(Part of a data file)
◆ ◆ ◆ ◆

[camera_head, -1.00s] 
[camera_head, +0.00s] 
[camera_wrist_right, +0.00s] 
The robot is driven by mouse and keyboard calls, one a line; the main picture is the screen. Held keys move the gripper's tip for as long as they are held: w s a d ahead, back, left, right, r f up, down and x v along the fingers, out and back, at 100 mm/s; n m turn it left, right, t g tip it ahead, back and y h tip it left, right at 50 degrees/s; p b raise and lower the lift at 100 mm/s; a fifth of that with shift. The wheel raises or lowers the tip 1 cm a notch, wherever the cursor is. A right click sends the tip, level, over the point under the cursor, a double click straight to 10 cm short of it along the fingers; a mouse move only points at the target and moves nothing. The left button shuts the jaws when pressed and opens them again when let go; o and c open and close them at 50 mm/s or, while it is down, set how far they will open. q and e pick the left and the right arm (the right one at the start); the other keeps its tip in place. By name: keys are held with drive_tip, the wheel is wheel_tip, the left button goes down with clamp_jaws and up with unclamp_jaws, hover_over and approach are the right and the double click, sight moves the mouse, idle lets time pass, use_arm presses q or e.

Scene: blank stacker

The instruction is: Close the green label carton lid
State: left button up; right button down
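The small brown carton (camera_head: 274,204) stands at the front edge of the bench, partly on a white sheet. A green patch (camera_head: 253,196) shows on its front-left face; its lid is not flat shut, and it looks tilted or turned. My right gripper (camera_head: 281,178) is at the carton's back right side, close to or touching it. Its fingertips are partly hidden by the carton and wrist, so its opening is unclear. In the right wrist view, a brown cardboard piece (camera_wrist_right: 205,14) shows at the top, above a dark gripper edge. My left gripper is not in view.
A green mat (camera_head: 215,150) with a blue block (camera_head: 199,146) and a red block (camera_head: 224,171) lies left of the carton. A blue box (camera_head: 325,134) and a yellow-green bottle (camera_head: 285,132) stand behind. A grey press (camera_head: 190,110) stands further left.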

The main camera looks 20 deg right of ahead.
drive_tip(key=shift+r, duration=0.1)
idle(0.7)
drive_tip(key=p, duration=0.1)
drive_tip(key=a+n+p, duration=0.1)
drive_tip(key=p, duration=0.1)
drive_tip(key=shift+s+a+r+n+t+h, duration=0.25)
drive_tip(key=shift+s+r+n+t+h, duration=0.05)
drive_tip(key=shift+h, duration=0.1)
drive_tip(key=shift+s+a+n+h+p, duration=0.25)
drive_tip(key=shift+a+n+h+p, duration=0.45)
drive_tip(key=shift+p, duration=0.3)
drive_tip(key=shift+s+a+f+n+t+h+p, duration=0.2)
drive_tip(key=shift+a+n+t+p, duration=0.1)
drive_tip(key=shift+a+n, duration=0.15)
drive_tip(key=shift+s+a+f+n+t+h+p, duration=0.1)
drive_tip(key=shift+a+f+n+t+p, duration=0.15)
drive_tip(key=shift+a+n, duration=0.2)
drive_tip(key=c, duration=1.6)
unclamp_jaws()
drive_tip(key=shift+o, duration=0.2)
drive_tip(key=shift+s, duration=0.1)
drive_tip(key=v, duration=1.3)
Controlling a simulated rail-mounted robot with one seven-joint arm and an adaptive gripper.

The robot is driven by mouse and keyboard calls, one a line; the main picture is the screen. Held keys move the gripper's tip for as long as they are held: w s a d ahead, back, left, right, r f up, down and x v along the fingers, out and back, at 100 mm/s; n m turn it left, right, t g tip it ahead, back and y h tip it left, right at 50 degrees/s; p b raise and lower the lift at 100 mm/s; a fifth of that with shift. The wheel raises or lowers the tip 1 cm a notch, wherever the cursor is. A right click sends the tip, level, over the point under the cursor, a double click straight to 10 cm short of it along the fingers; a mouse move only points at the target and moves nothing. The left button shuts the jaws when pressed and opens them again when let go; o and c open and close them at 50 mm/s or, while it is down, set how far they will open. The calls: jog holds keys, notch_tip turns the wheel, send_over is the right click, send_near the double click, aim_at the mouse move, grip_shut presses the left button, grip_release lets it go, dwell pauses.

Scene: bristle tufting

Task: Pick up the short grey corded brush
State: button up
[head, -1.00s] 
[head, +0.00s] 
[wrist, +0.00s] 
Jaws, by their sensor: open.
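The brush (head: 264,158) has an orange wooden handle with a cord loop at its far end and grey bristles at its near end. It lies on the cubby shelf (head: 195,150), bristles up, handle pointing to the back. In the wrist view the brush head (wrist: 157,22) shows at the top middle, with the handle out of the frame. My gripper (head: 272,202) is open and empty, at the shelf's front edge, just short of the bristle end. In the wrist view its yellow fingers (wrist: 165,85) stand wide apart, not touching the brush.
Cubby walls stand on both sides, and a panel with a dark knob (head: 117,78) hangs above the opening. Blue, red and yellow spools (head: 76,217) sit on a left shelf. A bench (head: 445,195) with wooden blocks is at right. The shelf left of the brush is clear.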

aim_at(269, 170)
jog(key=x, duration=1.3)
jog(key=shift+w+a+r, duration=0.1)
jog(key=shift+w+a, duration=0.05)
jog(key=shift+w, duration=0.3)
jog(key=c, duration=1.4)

◆ ◆ ◆ ◆

*TASK BRIEF*. Repeat verbatim the opening run of entries, ending with the line that contains "[camera_wrist_right, +0.00s]".

*TASK ANSWER*.
[camera_head, -1.00s] 
[camera_head, +0.00s] 
[camera_wrist_right, +0.00s] 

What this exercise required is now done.